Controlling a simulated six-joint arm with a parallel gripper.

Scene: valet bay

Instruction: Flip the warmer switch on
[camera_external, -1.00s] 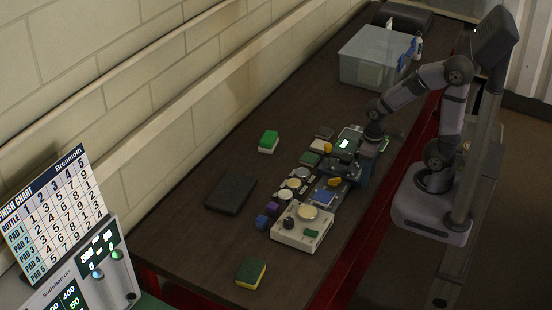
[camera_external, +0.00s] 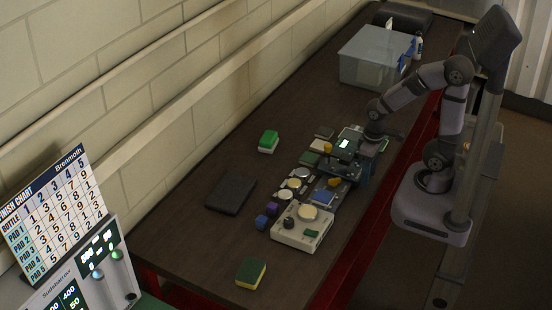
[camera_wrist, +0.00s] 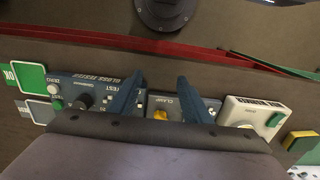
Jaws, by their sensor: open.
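The warmer appears to be the white box (camera_external: 293,236) with a round cream plate, at the near end of the row of devices. A small green switch (camera_external: 311,233) and a dark knob sit on its front. In the wrist view, the white box (camera_wrist: 240,112) is right of my fingers, with a green switch (camera_wrist: 274,120) on its right side. I cannot tell which way the switch is set. My gripper (camera_wrist: 160,90) is open and empty, its blue fingers over the gloss tester and clamp panels. In the external view, my gripper (camera_external: 352,170) is up the row from the warmer, apart from it.
A gloss tester panel (camera_wrist: 65,82) with a black knob lies left of my fingers. A yellow-green sponge (camera_external: 250,273) lies near the warmer, with a dark pad (camera_external: 231,194) behind. A clear bin (camera_external: 372,58) stands far back.

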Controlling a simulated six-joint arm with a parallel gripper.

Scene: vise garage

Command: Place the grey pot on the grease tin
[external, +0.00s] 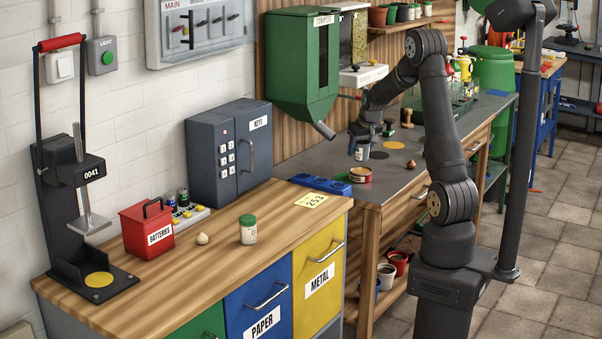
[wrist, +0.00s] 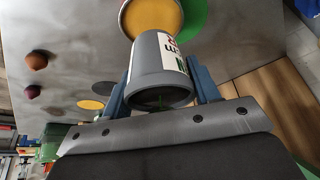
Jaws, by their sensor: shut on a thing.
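My gripper (external: 362,138) is shut on the grey pot (external: 361,153), which has a white label with dark letters. In the wrist view the grey pot (wrist: 160,72) sits between the two blue fingers. The grease tin (external: 360,177) stands on the grey bench, red-sided with a white label and a yellow-orange top. In the external view the pot is held above the tin, with a gap showing between them. In the wrist view the tin (wrist: 152,14) shows beyond the pot, partly covered by it and cut by the frame edge.
A green disc (wrist: 194,20) shows beside the tin. A yellow disc (external: 393,145) and a grey disc (external: 378,155) lie flat on the bench. Two stamp-like items, one green (external: 388,128) and one brown (external: 407,118), stand behind. A green dispenser (external: 302,75) hangs at the left.

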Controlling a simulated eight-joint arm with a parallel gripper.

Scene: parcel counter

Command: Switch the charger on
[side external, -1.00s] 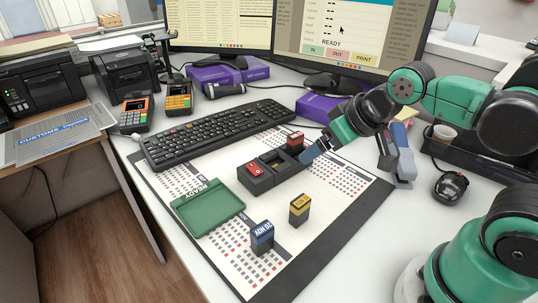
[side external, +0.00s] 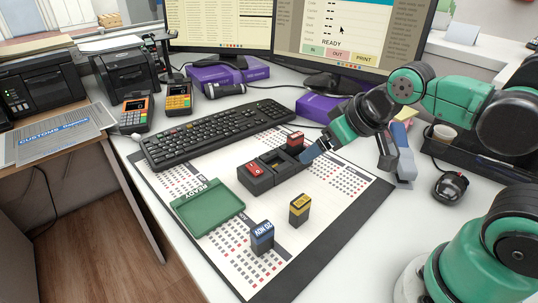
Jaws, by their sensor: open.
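The charger (side external: 257,185) is a dark box with bays on the paper mat. A red rocker switch (side external: 255,168) sits on its left end; its setting is too small to read. A dark block with a red label (side external: 295,138) stands at the charger's far right. My gripper (side external: 309,154) is just right of the charger, close to its right end; I cannot tell whether it touches. Its jaws are open, with a blue-grey fingertip showing and the other side hidden. A yellow-labelled block (side external: 299,210) and a blue-labelled block (side external: 262,238) stand upright on the mat in front.
A green tray (side external: 208,208) marked READY lies left of the charger, looking empty. A black keyboard (side external: 222,130) lies behind. Card terminals (side external: 178,100) stand back left. A mouse (side external: 449,187) is at right. The mat's (side external: 330,225) front right is clear.

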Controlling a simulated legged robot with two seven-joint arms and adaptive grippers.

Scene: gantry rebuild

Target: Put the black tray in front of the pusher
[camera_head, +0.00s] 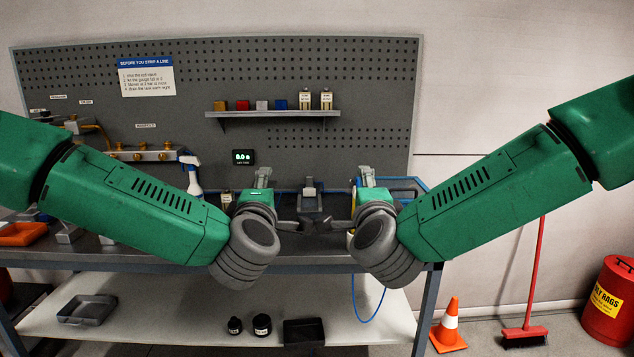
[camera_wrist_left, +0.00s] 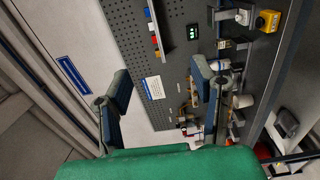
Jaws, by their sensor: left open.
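A black tray (camera_head: 304,333) lies on the lower white shelf of the bench, right of two small dark jars. A grey upright fixture (camera_head: 311,197) stands on the bench top between my grippers; I cannot tell whether it is the pusher. My left gripper (camera_head: 290,226) is above the bench front, higher than the tray and not touching it. In the left wrist view its two fingers (camera_wrist_left: 160,88) are wide apart with nothing between them. My right gripper (camera_head: 336,224) is opposite, partly hidden by its wrist; its jaw opening is unclear.
A grey tray (camera_head: 88,310) and two dark jars (camera_head: 262,325) share the lower shelf (camera_head: 200,311). A blue hose (camera_head: 368,306) hangs at the right. A cone (camera_head: 449,326) stands on the floor.

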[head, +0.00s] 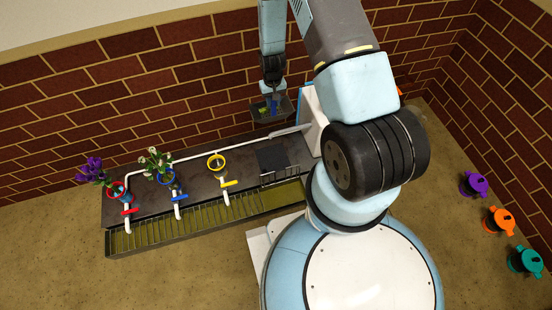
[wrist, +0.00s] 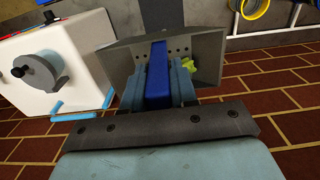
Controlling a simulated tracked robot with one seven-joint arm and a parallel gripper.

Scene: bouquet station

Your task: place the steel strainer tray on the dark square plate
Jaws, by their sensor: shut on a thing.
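The steel strainer tray (head: 285,110) is held in the air above the back of the dark counter, near the brick wall. In the wrist view the tray (wrist: 208,50) is a grey pan with small holes and a blue handle (wrist: 157,72). Yellow-green bits show at its right side. My gripper (head: 273,96) is shut on the blue handle, which stands between the fingers in the wrist view (wrist: 158,88). The dark square plate (head: 272,158) lies flat at the right end of the counter, lower in the picture than the tray, with nothing on it.
A white box with a crank (wrist: 48,62) stands right of the plate. A yellow ring (head: 216,161) is left of the plate. Flowers stand in red (head: 117,191) and blue (head: 166,177) rings further left. A wire rack (head: 281,177) edges the plate's front. Taps line the counter's front.

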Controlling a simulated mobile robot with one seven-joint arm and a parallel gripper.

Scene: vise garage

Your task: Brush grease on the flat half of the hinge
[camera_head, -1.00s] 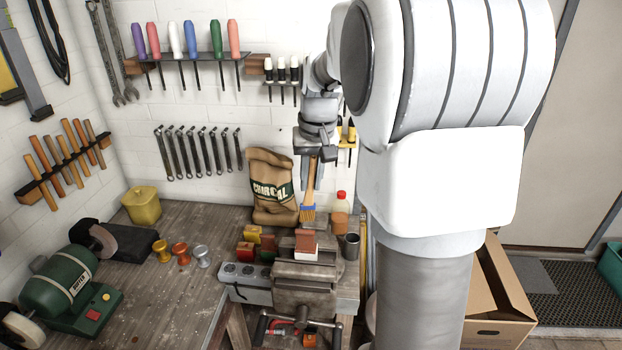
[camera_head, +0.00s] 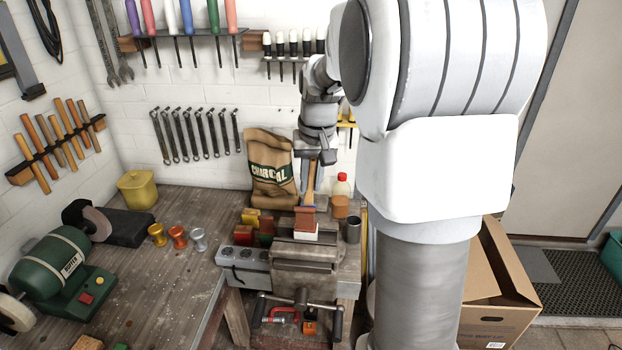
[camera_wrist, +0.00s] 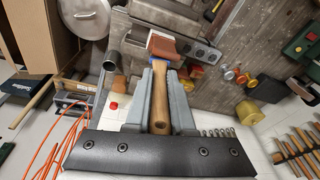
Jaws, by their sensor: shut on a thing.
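My gripper (camera_head: 315,160) is shut on a brush, its two fingers on either side of the wooden handle. The brush (camera_head: 312,182) hangs tilted, head down, with a blue band above the bristles. It also shows in the wrist view (camera_wrist: 159,105). A rust-brown upright plate (camera_head: 304,217) with a white base (camera_head: 305,235) stands at the vise (camera_head: 305,265); it looks like the hinge, but I cannot tell its halves apart. The brush head is right by the plate's top edge in both views. The bristles are mostly hidden, so contact cannot be told. No grease shows clearly.
A charcoal bag (camera_head: 271,168) stands behind. Small coloured blocks (camera_head: 251,218) and a grey socket strip (camera_head: 243,258) lie left of the vise. A dark cup (camera_head: 353,230) and a red-capped bottle (camera_head: 341,190) stand right. The bench (camera_head: 180,285) is clear in front of the coloured knobs.

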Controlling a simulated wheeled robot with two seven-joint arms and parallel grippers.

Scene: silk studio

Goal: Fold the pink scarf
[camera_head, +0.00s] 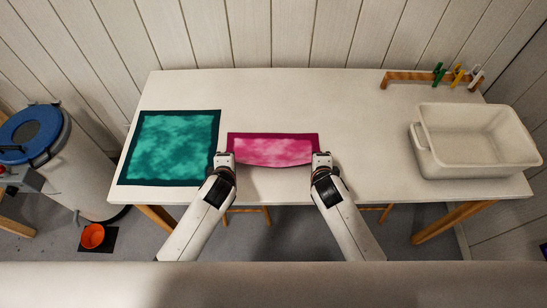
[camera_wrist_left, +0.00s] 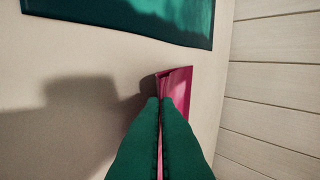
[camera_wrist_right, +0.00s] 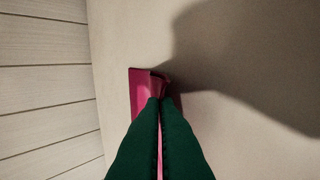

§ The task: All of the data needs repeating exactly, but the pictures do not.

§ Right answer:
Controlling a simulated six-joint arm with a parallel gripper.

Scene: valet bay

Instruction: Flip the warmer switch on
[camera_external, -1.00s] 
[camera_external, +0.00s] 
[camera_wrist, +0.00s] 
Jaws, by their sensor: open.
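The warmer appears to be the white box (camera_external: 293,236) with a round cream plate, at the near end of the row of devices. A small green switch (camera_external: 311,233) and a dark knob sit on its front. In the wrist view, the white box (camera_wrist: 240,112) is right of my fingers, with a green switch (camera_wrist: 274,120) on its right side. I cannot tell which way the switch is set. My gripper (camera_wrist: 160,90) is open and empty, its blue fingers over the gloss tester and clamp panels. In the external view, my gripper (camera_external: 352,170) is up the row from the warmer, apart from it.
A gloss tester panel (camera_wrist: 65,82) with a black knob lies left of my fingers. A yellow-green sponge (camera_external: 250,273) lies near the warmer, with a dark pad (camera_external: 231,194) behind. A clear bin (camera_external: 372,58) stands far back.

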Controlling a simulated six-joint arm with a parallel gripper.

Scene: vise garage

Command: Place the grey pot on the grease tin
[external, +0.00s] 
[wrist, +0.00s] 
Jaws, by their sensor: shut on a thing.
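My gripper (external: 362,138) is shut on the grey pot (external: 361,153), which has a white label with dark letters. In the wrist view the grey pot (wrist: 160,72) sits between the two blue fingers. The grease tin (external: 360,177) stands on the grey bench, red-sided with a white label and a yellow-orange top. In the external view the pot is held above the tin, with a gap showing between them. In the wrist view the tin (wrist: 152,14) shows beyond the pot, partly covered by it and cut by the frame edge.
A green disc (wrist: 194,20) shows beside the tin. A yellow disc (external: 393,145) and a grey disc (external: 378,155) lie flat on the bench. Two stamp-like items, one green (external: 388,128) and one brown (external: 407,118), stand behind. A green dispenser (external: 302,75) hangs at the left.

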Controlling a simulated eight-joint arm with a parallel gripper.

Scene: parcel counter

Command: Switch the charger on
[side external, -1.00s] 
[side external, +0.00s] 
Jaws, by their sensor: open.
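The charger (side external: 257,185) is a dark box with bays on the paper mat. A red rocker switch (side external: 255,168) sits on its left end; its setting is too small to read. A dark block with a red label (side external: 295,138) stands at the charger's far right. My gripper (side external: 309,154) is just right of the charger, close to its right end; I cannot tell whether it touches. Its jaws are open, with a blue-grey fingertip showing and the other side hidden. A yellow-labelled block (side external: 299,210) and a blue-labelled block (side external: 262,238) stand upright on the mat in front.
A green tray (side external: 208,208) marked READY lies left of the charger, looking empty. A black keyboard (side external: 222,130) lies behind. Card terminals (side external: 178,100) stand back left. A mouse (side external: 449,187) is at right. The mat's (side external: 330,225) front right is clear.

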Controlling a simulated legged robot with two seven-joint arms and adaptive grippers.

Scene: gantry rebuild

Target: Put the black tray in front of the pusher
[camera_head, +0.00s] 
[camera_wrist_left, +0.00s] 
Jaws, by their sensor: left open.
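A black tray (camera_head: 304,333) lies on the lower white shelf of the bench, right of two small dark jars. A grey upright fixture (camera_head: 311,197) stands on the bench top between my grippers; I cannot tell whether it is the pusher. My left gripper (camera_head: 290,226) is above the bench front, higher than the tray and not touching it. In the left wrist view its two fingers (camera_wrist_left: 160,88) are wide apart with nothing between them. My right gripper (camera_head: 336,224) is opposite, partly hidden by its wrist; its jaw opening is unclear.
A grey tray (camera_head: 88,310) and two dark jars (camera_head: 262,325) share the lower shelf (camera_head: 200,311). A blue hose (camera_head: 368,306) hangs at the right. A cone (camera_head: 449,326) stands on the floor.

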[head, +0.00s] 
[wrist, +0.00s] 
Controlling a simulated tracked robot with one seven-joint arm and a parallel gripper.

Scene: bouquet station

Your task: place the steel strainer tray on the dark square plate
Jaws, by their sensor: shut on a thing.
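The steel strainer tray (head: 285,110) is held in the air above the back of the dark counter, near the brick wall. In the wrist view the tray (wrist: 208,50) is a grey pan with small holes and a blue handle (wrist: 157,72). Yellow-green bits show at its right side. My gripper (head: 273,96) is shut on the blue handle, which stands between the fingers in the wrist view (wrist: 158,88). The dark square plate (head: 272,158) lies flat at the right end of the counter, lower in the picture than the tray, with nothing on it.
A white box with a crank (wrist: 48,62) stands right of the plate. A yellow ring (head: 216,161) is left of the plate. Flowers stand in red (head: 117,191) and blue (head: 166,177) rings further left. A wire rack (head: 281,177) edges the plate's front. Taps line the counter's front.

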Controlling a simulated mobile robot with one seven-joint arm and a parallel gripper.

Scene: vise garage

Your task: Brush grease on the flat half of the hinge
[camera_head, -1.00s] 
[camera_head, +0.00s] 
[camera_wrist, +0.00s] 
Jaws, by their sensor: shut on a thing.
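My gripper (camera_head: 315,160) is shut on a brush, its two fingers on either side of the wooden handle. The brush (camera_head: 312,182) hangs tilted, head down, with a blue band above the bristles. It also shows in the wrist view (camera_wrist: 159,105). A rust-brown upright plate (camera_head: 304,217) with a white base (camera_head: 305,235) stands at the vise (camera_head: 305,265); it looks like the hinge, but I cannot tell its halves apart. The brush head is right by the plate's top edge in both views. The bristles are mostly hidden, so contact cannot be told. No grease shows clearly.
A charcoal bag (camera_head: 271,168) stands behind. Small coloured blocks (camera_head: 251,218) and a grey socket strip (camera_head: 243,258) lie left of the vise. A dark cup (camera_head: 353,230) and a red-capped bottle (camera_head: 341,190) stand right. The bench (camera_head: 180,285) is clear in front of the coloured knobs.

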Controlling a simulated wheeled robot with two seven-joint arms and parallel grippers.

Scene: silk studio

Goal: Fold the pink scarf
[camera_head, +0.00s] 
[camera_wrist_left, +0.00s] 
[camera_wrist_right, +0.00s] 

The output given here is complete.